Narrow-linewidth fiber lasers have a wide range of applications in fields such as long-distance communication, nonlinear frequency conversion, and gravitational wave detection. To achieve higher output power, beam synthesis techniques are used to combine multiple fiber lasers into a single beam. However, nonlinear effects limit the scalability in high-power narrow-linewidth fiber lasers. Among these effects, stimulated Brillouin scattering (SBS) has the lowest threshold and can induce self-pulsing, characterized by high peak power, narrow pulse width, and randomness. The master oscillator power amplifier (MOPA) structure, utilizing a phase-modulated single-frequency laser seed source, effectively suppresses the SBS effect without significantly broadening the linewidth during multistage amplification. Therefore, it is crucial to investigate the influence of different phase modulation techniques on SBS suppression.

To study the effects of different phase modulation methods on spectral linewidth and the SBS threshold, we construct a linearly polarized, narrow-linewidth, all-fiber laser system. This system includes a phase-modulated single-frequency laser, a two-stage linearly polarized preamplifier, and a one-stage linearly polarized main amplifier. The phase modulation module includes a white noise signal source, a pseudo-random binary sequence (PRBS) signal source, a low-pass filter, an RF amplifier, and an electro-optical modulator. By varying the modulation frequency and other parameters of these two signals, we observe changes in spectral linewidth and SBS threshold. In addition, the power and spectra of the output laser and backscattered light are measured and converted into time-domain signals for a detailed analysis of their characteristics.

In the linearly polarized narrow-linewidth fiber laser system, no self-pulsing effect occurs before or after the SBS threshold is reached when the unmodulated single-frequency narrow-linewidth fiber laser is amplified (Fig. 2). However, with white noise signal (WNS) phase modulation, the self-pulsing effect can occur before the output power reaches the SBS threshold (Fig. 3). Increasing the modulation frequency broadens the linewidth and raises the SBS threshold (Fig. 4). However, as modulation depth increases, the linewidth continues to widen, and the SBS threshold, which initially rises, eventually decreases. Cascaded WNS phase modulation performs better by achieving a higher SBS threshold at a similar linewidth compared to single-stage WNS phase modulation (Fig. 5). PRBS phase modulation is less prone to inducing the self-pulsing (Fig. 7). Shorter PRBS code lengths result in narrower linewidths and higher SBS thresholds (Fig. 8). As the modulation frequency increases, the SBS threshold initially rises and then decreases (Fig. 9). The modulation depth significantly affects the linewidth, and both linewidth and SBS threshold are positively correlated with modulation depth (Fig. 10). Finally, by applying phase modulation to the seed source and using a three-stage MOPA structure, a linearly polarized all-fiber laser system is built. This system achieves a linewidth of 0.081 nm (21.8 GHz) at a central wavelength of 1055 nm, with a slope efficiency as high as 87.0% and a polarization extinction ratio (PER) exceeding 13.5 dB. At a laser output power of 1.25 kW, no SBS effect or self-pulsing is observed, and the SBS threshold enhancement factor reaches 57.8 (Figs. 11?13).

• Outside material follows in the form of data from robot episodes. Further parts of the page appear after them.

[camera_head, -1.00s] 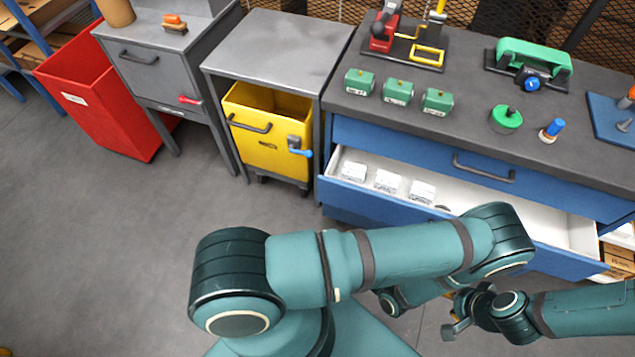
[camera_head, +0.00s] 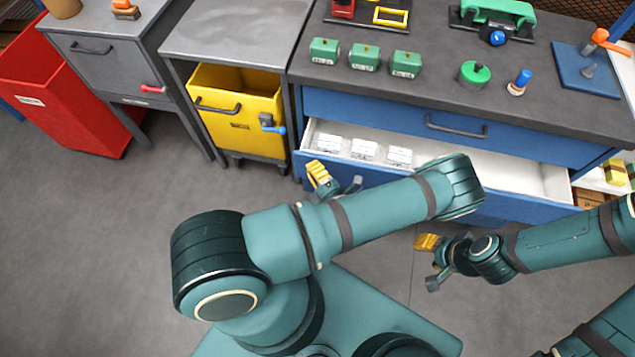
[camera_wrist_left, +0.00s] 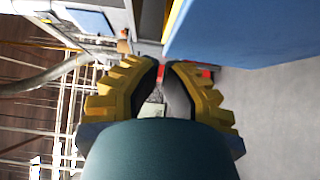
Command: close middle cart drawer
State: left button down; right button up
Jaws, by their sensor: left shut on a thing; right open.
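The open blue drawer (camera_head: 300,165) sticks out of the blue workbench (camera_head: 400,112), below a shut drawer with a dark handle (camera_head: 455,127). Several white labelled boxes (camera_head: 363,149) lie in its white inside. My left gripper (camera_head: 318,174) is at the left part of the drawer's front, its yellow fingers up; I cannot tell if they touch it. In the left wrist view its fingers (camera_wrist_left: 163,75) are drawn close together, and what they hold cannot be made out. A blue panel (camera_wrist_left: 250,30) stands at their right. My right gripper (camera_head: 430,262) is open over the floor.
A grey table (camera_head: 235,30) with a yellow bin (camera_head: 238,117) under it stands left of the workbench. A grey cabinet (camera_head: 95,75) and a red bin (camera_head: 60,105) are farther left. Green blocks (camera_head: 363,57) stand on the worktop. Floor at front left is clear.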

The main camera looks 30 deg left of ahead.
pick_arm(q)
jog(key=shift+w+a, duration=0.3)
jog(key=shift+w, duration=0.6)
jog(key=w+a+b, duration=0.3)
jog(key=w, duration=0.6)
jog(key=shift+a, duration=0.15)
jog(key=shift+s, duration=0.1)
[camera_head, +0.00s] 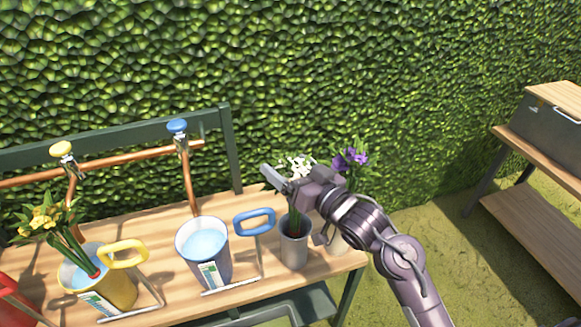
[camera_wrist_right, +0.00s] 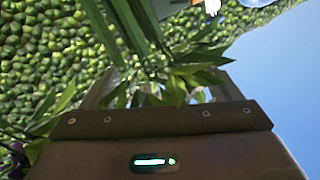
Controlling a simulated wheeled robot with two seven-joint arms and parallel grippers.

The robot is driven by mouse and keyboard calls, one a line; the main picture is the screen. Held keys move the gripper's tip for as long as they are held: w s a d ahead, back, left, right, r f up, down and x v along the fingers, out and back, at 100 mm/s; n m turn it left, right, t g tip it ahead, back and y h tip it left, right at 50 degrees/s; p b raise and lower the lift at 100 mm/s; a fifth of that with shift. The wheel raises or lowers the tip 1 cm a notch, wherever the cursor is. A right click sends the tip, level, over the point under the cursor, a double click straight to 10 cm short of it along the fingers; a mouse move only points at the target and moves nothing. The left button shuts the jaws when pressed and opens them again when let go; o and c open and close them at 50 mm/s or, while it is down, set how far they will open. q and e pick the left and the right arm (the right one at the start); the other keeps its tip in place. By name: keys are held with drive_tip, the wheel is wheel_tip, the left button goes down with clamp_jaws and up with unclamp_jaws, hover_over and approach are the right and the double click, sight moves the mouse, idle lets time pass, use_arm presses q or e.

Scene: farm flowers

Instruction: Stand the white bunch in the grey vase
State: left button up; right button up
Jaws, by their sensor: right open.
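The white bunch (camera_head: 297,164) shows its pale flowers just above my right gripper in the head view. Its green stems go down into the mouth of the grey vase (camera_head: 294,249), which stands upright near the right end of the bench. My right gripper (camera_head: 290,201) is open at the stems, above the vase's rim. In the right wrist view green leaves and stems (camera_wrist_right: 172,82) lie between and beyond the two fingers. The gripper hides part of the bunch. My left gripper is out of view.
A purple bunch (camera_head: 352,158) stands in a pale vase (camera_head: 338,244) close on the right, partly behind my arm. A hedge rises behind the bench (camera_head: 160,225).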

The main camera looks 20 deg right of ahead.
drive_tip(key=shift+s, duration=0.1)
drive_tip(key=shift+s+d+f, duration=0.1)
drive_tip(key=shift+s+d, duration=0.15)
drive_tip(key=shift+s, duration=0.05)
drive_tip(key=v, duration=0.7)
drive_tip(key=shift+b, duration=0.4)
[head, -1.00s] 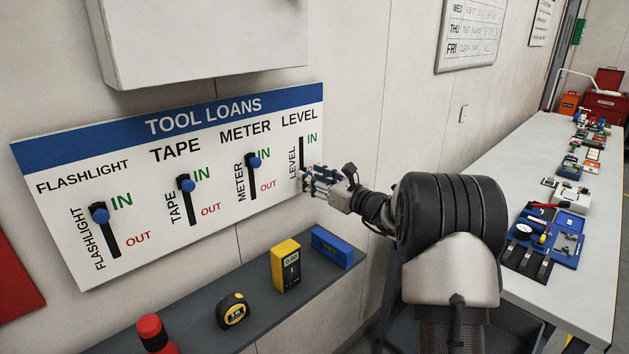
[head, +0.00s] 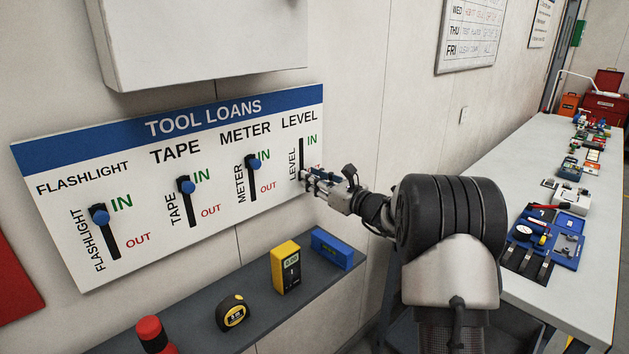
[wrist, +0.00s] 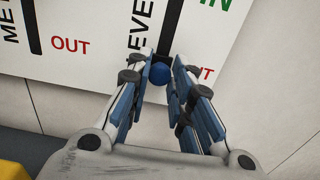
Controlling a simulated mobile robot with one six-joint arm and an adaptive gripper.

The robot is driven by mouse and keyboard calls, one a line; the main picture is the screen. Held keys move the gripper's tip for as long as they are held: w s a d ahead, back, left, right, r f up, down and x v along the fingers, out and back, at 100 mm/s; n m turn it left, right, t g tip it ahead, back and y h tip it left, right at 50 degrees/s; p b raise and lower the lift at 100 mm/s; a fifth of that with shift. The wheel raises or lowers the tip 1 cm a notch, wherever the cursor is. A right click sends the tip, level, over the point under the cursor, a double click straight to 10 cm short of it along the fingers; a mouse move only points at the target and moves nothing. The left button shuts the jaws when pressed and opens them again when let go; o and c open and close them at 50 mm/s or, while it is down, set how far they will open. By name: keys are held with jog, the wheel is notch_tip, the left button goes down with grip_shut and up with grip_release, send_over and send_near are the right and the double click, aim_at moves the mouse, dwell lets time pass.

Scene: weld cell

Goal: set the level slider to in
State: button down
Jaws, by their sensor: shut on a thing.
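The TOOL LOANS board (head: 200,109) hangs on the wall with several slotted sliders. The level slider's dark vertical slot (head: 301,152) is at the board's right end, with the green IN label (head: 312,140) beside its upper part. My gripper (head: 308,183) is at the lower part of this slot. In the wrist view, my gripper (wrist: 163,88) is shut on the blue level knob (wrist: 159,73), which sits between its fingers near the partly hidden red OUT label (wrist: 206,72). In the head view the gripper hides the knob.
The flashlight (head: 99,215), tape (head: 186,185) and meter (head: 254,163) knobs sit high in their slots. Below the board, a dark shelf (head: 262,318) holds a tape measure (head: 233,313), a yellow meter (head: 286,268) and a blue level (head: 332,248). A grey cabinet overhangs the board.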

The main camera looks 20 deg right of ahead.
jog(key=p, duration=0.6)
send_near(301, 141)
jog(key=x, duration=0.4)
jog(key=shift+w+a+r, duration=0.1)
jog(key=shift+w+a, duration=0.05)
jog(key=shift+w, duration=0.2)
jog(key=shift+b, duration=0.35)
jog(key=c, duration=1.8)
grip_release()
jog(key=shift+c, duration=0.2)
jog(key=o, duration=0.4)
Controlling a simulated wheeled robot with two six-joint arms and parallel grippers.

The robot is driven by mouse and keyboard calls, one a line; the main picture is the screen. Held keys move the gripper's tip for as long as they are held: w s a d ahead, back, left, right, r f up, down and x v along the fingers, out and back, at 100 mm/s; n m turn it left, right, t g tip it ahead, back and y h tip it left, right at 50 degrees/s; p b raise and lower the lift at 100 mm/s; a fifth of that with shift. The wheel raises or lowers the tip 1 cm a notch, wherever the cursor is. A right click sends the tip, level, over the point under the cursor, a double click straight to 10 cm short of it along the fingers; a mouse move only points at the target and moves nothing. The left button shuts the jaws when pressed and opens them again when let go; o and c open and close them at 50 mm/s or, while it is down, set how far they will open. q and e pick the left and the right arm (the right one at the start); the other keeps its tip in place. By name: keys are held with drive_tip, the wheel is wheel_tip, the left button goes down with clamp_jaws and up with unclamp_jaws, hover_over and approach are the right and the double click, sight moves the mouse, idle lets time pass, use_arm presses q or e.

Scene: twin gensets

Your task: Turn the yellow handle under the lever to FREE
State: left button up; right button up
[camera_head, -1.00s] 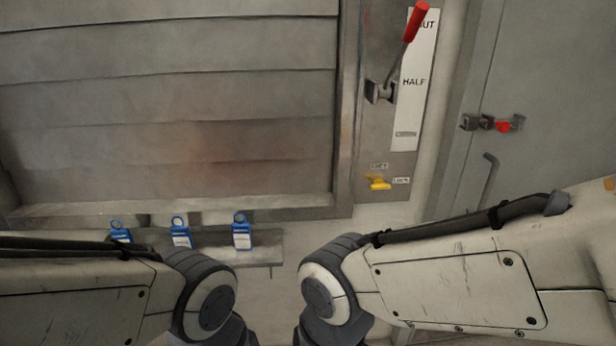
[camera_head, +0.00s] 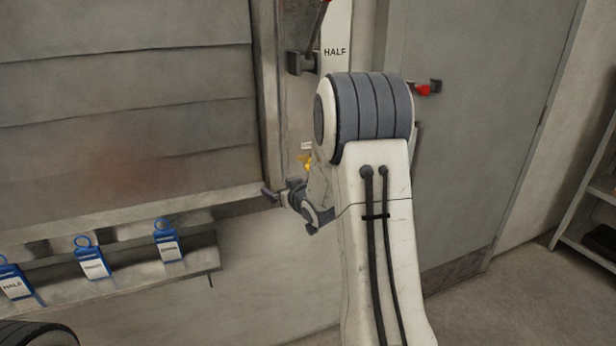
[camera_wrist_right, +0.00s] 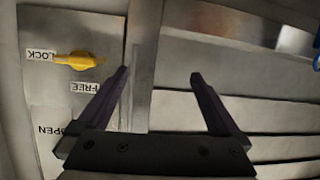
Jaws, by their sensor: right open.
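The yellow handle (camera_wrist_right: 80,60) sits on the panel at the upper left of the right wrist view. Its bar lies sideways, with one end beside the LOCK label (camera_wrist_right: 41,55); the FREE label (camera_wrist_right: 85,88) is on its other side, below it in this upside-down view. In the head view the handle (camera_head: 305,163) is partly hidden by my right arm. The lever (camera_head: 312,30) is above it, its red grip cut off by the top edge. My right gripper (camera_wrist_right: 158,75) is open and empty, to one side of the handle and apart from it. My left gripper is out of view.
An OPEN label (camera_wrist_right: 56,130) is on the same panel. A raised frame edge (camera_head: 268,90) runs beside the panel, next to the slatted shutter (camera_head: 120,110). Blue tags (camera_head: 168,242) stand on a ledge at lower left. A grey door (camera_head: 480,130) is at right.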

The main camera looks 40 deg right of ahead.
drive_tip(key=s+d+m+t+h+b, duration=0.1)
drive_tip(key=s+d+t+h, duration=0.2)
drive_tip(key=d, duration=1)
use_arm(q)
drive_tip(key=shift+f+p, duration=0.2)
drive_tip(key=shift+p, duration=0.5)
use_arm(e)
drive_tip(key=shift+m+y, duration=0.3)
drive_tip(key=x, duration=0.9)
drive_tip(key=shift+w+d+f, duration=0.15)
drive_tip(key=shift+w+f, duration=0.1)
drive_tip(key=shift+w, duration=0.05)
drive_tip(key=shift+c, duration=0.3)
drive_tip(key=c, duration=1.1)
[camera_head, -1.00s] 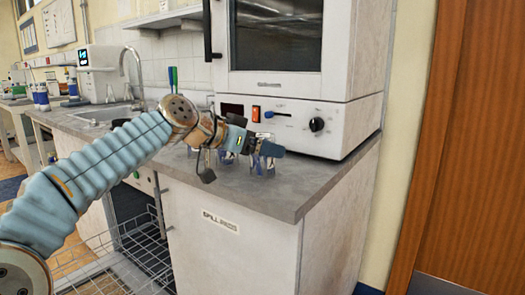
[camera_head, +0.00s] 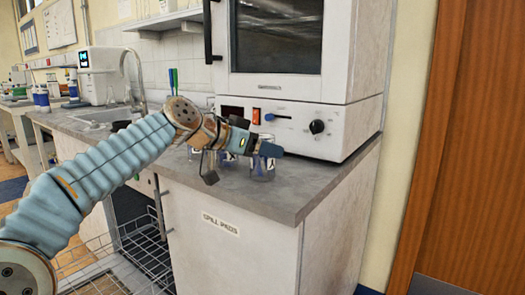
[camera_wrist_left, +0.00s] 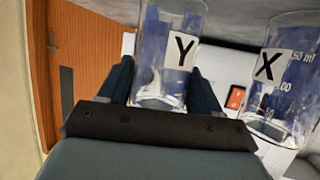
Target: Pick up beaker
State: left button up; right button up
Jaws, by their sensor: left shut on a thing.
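A clear glass beaker marked Y (camera_wrist_left: 165,55) stands between the two fingers of my left gripper (camera_wrist_left: 160,82) in the left wrist view. The left gripper (camera_head: 265,146) is shut on it. In the head view this beaker (camera_head: 263,171) shows below the fingers at the right, over the counter; I cannot tell whether its base touches the counter. A second clear beaker marked X (camera_wrist_left: 280,75), with volume marks, is beside it in the wrist view, apart from the gripper. In the head view it is partly hidden behind the gripper. My right gripper is not in view.
A white oven (camera_head: 300,125) with a control panel stands close behind the beakers on the grey counter (camera_head: 285,195). The counter's front edge is near. A sink with a tap (camera_head: 133,75) is at the left, a wooden door (camera_head: 475,150) at the right.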

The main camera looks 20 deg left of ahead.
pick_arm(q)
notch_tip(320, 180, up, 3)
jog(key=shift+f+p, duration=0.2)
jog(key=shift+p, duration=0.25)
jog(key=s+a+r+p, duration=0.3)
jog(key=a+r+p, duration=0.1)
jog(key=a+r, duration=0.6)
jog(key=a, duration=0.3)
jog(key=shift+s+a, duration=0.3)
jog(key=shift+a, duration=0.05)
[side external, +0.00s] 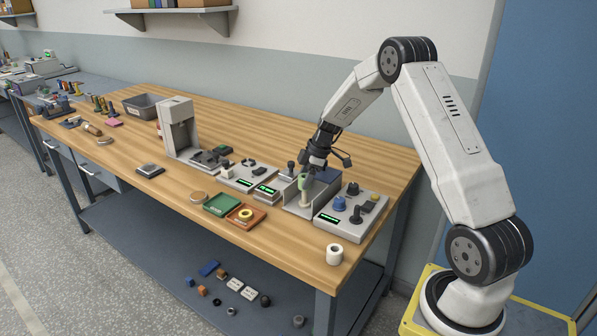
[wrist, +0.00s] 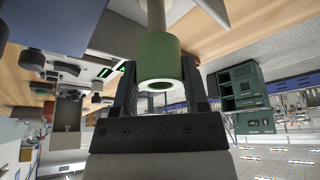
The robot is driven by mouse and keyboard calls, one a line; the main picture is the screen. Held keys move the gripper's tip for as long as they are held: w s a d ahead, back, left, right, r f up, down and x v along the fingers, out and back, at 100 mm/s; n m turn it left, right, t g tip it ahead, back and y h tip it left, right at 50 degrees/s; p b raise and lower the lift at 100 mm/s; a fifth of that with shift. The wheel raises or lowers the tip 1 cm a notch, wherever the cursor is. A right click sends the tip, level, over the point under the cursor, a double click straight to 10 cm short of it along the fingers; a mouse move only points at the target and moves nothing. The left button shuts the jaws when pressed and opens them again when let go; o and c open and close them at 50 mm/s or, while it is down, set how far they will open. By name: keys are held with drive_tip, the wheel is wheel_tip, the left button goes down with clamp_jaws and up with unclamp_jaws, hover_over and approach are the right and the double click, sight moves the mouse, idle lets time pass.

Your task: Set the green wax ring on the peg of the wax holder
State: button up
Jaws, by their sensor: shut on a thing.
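The green wax ring (wrist: 155,55) is a short green tube between the two dark fingers of my gripper (wrist: 159,80), which is shut on it. In the side view the ring (side external: 302,183) is small and green, at the top of a pale upright peg (side external: 305,198). The peg stands in a grey open holder (side external: 292,208) near the right end of the bench. In the wrist view the peg (wrist: 155,14) lines up with the far end of the ring. I cannot tell how far, if at all, the peg is inside the ring. My gripper (side external: 308,177) reaches in from above, tilted.
A control box with a blue knob (side external: 339,203) stands close right of the holder, and more grey units (side external: 243,177) stand to its left. A green tray (side external: 221,203), an orange tray (side external: 234,220) with a yellow ring, and a white roll (side external: 334,254) lie nearer the front edge.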

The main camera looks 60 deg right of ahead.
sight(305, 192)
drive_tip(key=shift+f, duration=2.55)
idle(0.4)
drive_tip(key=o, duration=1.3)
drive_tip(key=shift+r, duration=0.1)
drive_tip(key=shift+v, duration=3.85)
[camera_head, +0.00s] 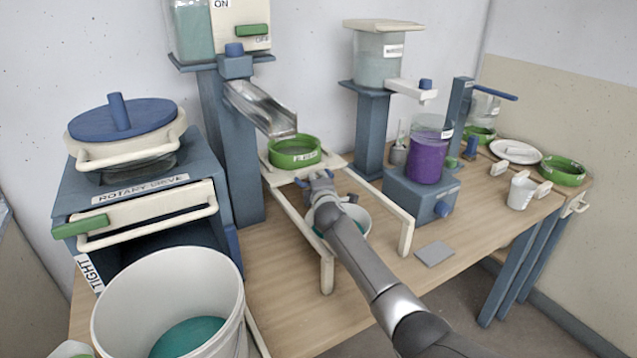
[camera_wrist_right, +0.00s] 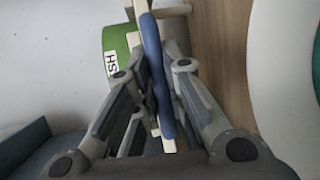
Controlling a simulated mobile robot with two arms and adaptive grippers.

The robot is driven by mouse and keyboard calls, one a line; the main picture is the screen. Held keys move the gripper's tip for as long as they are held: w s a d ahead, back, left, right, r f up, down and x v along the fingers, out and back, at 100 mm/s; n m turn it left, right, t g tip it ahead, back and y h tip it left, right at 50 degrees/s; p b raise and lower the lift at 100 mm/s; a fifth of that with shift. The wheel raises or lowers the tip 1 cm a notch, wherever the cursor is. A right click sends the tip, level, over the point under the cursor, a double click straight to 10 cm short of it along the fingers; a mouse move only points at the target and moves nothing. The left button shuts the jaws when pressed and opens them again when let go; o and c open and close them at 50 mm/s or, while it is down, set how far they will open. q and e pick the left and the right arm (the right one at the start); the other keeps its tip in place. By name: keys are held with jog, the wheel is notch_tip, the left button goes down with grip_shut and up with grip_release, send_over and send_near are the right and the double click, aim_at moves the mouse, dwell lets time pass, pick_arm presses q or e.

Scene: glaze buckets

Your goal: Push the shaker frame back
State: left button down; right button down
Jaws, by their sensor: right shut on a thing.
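The shaker frame (camera_head: 407,236) is a cream frame with rails and legs, standing on the wooden table. A green labelled sieve (camera_head: 295,152) sits on its carriage at the back, below the end of a metal chute (camera_head: 262,108). My right gripper (camera_head: 316,180) is at the carriage's front edge, just in front of the sieve. In the right wrist view the gripper (camera_wrist_right: 160,90) is shut on a blue bar (camera_wrist_right: 156,75), the frame's handle. The sieve (camera_wrist_right: 115,52) shows there beside the bar. My left gripper is not in view.
A white bowl (camera_head: 356,218) is under the frame, partly hidden by my right arm. A large white bucket (camera_head: 225,285) and the rotary sieve (camera_head: 140,196) are at left. A purple jar (camera_head: 427,158) on a blue stand is at right. A grey plate (camera_head: 434,253) lies at the front.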

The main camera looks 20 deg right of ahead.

In this paper, we experimentally investigate the effects of different modulation modes and the variation of modulation parameters on the linewidth and SBS threshold of high-power narrow-linewidth fiber lasers. Before modulation, single-frequency lasers are less prone to generating a self-pulsing effect. WNS phase modulation can produce a much wider linewidth than the modulation frequency, is easily adjustable, and offers a high SBS threshold. Cascaded WNS phase modulation can enhance the SBS threshold by around 25.1% while maintaining a similar linewidth, thereby supporting higher laser output power. PRBS phase modulation is less likely to induce self-pulsing, resulting in a slightly wider linewidth than the modulation frequency, making it more suitable for high-power narrow-linewidth fiber lasers. A shorter PRBS code length provides better SBS suppression. Appropriately increasing the modulation frequency and depth can enhance the SBS threshold for both phase modulation methods. Finally, a linearly polarized, narrow-linewidth, all-fiber laser system with a center wavelength of 1055 nm is built using cascaded WNS phase modulation in a three-stage amplified MOPA structure. This system achieves an SBS threshold enhancement factor of 57.8, with no self-pulsing or SBS effects at a laser output power of 1.25 kW, a linewidth of 0.081 nm (21.8 GHz), a slope efficiency of 87.0%, a signal-to-noise ratio of 32 dB, and a PER of 13.5 dB. These findings provide a crucial experimental foundation for the development of phase modulation systems and beam synthesis techniques for high-power narrow-linewidth fiber lasers.